* What the task asks:
Return, exactly as written, the lines from the one containing "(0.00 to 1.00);" through the one containing "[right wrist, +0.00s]", with both ends included.
BEGIN Records for this task
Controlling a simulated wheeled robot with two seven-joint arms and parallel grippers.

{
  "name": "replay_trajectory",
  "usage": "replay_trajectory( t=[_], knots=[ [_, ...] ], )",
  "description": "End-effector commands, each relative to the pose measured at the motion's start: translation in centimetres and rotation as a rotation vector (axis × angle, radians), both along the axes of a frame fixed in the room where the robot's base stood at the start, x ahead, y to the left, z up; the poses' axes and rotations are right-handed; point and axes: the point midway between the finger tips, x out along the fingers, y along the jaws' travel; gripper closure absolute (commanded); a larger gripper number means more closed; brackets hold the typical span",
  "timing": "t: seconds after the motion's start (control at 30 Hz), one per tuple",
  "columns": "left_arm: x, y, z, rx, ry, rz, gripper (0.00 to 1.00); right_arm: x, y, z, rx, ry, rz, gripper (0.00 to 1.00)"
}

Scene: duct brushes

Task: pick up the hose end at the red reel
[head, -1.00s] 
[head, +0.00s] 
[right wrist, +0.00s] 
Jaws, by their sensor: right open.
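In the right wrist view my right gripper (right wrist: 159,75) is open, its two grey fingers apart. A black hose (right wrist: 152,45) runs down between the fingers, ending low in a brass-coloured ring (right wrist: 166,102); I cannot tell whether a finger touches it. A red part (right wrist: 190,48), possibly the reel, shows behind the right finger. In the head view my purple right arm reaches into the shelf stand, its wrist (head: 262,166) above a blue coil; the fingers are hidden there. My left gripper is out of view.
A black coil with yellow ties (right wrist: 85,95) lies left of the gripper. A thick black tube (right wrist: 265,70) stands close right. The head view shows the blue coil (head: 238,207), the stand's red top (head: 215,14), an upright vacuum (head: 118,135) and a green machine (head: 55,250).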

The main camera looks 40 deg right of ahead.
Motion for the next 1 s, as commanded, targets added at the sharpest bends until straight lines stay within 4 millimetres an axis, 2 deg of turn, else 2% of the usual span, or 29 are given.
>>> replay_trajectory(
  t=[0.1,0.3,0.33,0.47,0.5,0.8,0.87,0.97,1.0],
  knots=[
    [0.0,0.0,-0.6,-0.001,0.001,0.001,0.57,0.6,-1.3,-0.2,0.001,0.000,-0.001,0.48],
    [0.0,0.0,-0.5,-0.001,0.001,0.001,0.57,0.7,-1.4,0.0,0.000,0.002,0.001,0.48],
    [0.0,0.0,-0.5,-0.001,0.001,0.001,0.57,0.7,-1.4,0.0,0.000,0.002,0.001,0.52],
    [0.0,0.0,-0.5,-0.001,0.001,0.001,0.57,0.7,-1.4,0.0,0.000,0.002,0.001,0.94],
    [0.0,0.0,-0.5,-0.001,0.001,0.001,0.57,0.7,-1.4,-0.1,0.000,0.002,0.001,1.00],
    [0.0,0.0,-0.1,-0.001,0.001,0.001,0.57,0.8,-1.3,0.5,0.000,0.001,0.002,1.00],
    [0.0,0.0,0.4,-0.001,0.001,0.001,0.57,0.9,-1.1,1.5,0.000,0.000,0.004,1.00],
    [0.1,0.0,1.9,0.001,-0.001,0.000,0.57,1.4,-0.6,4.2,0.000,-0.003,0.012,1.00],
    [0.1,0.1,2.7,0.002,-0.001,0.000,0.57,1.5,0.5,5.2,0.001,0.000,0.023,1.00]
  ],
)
END Records for this task
BEGIN Records for this task
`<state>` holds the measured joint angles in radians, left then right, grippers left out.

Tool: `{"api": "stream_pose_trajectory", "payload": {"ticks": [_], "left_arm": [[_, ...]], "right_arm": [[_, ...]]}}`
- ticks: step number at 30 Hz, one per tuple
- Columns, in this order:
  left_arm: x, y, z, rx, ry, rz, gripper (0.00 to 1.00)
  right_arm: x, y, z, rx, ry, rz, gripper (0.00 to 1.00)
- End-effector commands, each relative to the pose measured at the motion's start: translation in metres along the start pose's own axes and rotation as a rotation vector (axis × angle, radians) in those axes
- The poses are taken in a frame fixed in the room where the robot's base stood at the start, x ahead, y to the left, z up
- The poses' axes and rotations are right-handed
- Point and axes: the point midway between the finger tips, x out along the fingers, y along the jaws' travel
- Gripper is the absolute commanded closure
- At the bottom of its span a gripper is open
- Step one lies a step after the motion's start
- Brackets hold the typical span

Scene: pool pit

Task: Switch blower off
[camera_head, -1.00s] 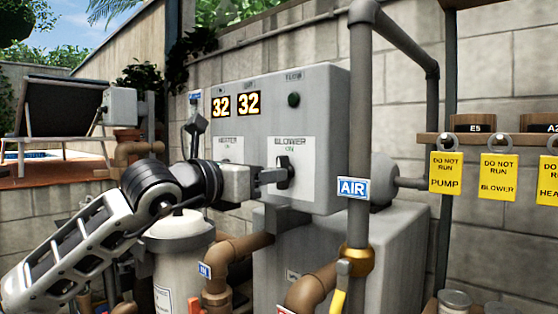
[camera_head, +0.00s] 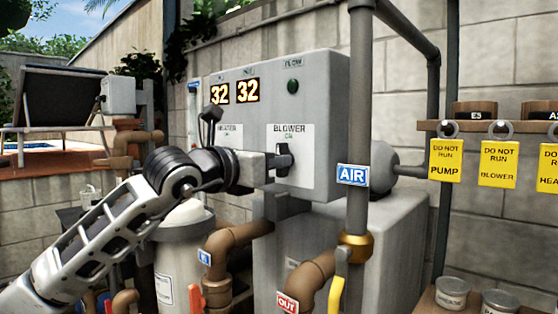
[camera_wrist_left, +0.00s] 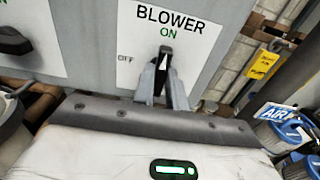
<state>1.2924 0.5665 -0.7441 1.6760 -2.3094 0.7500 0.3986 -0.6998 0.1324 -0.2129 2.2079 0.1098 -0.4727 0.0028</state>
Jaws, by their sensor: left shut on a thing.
END Records for this task
BEGIN Records for this task
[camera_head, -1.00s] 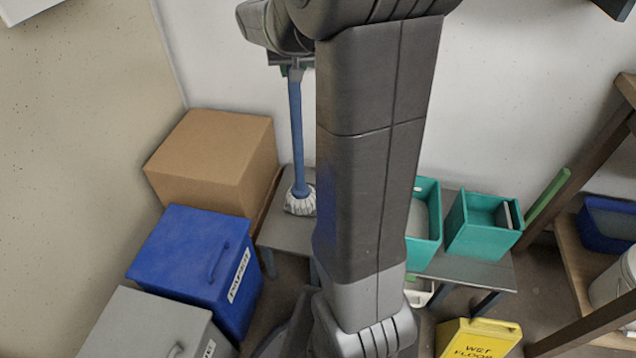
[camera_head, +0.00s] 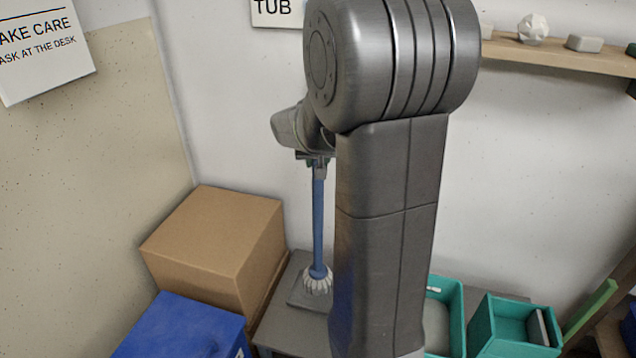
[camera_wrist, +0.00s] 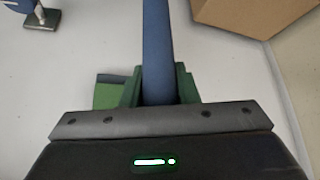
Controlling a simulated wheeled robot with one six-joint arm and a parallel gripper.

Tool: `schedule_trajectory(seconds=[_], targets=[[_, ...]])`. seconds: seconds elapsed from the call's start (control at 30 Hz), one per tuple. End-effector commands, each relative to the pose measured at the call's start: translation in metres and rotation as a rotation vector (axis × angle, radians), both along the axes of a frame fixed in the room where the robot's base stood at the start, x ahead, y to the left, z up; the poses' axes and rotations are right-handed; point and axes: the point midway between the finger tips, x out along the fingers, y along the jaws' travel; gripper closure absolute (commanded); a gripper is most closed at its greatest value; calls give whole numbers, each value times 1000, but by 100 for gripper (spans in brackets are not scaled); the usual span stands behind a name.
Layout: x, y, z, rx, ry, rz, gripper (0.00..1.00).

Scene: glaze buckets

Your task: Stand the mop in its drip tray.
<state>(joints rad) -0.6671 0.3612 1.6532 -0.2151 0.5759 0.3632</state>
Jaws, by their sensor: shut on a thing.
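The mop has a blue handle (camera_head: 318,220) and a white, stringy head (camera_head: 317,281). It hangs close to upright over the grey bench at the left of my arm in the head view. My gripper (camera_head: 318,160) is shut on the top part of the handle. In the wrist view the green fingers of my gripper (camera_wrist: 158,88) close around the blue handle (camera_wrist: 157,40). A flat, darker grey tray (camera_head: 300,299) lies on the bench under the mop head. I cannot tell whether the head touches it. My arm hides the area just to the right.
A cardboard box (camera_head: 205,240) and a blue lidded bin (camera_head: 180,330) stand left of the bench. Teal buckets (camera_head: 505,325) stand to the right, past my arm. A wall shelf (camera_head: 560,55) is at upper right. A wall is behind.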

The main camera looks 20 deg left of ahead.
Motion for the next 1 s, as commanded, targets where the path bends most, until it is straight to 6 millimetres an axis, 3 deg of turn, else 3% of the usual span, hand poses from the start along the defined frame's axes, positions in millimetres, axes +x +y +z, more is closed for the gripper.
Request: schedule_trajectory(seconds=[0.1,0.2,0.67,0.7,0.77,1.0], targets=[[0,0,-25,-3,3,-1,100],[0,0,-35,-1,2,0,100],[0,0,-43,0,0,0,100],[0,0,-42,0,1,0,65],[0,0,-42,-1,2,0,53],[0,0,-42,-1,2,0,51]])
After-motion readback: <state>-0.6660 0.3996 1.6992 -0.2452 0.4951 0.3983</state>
END Records for this task
* Expected answer:
  "columns": "left_arm: x, y, z, rx, ry, rz, gripper (0.00 to 1.00); right_arm: x, y, z, rx, ry, rz, gripper (0.00 to 1.00)"
}

Scene: duct brushes

Task: pick up the hose end at the red reel
[head, -1.00s] 
[head, +0.00s] 
[right wrist, +0.00s] 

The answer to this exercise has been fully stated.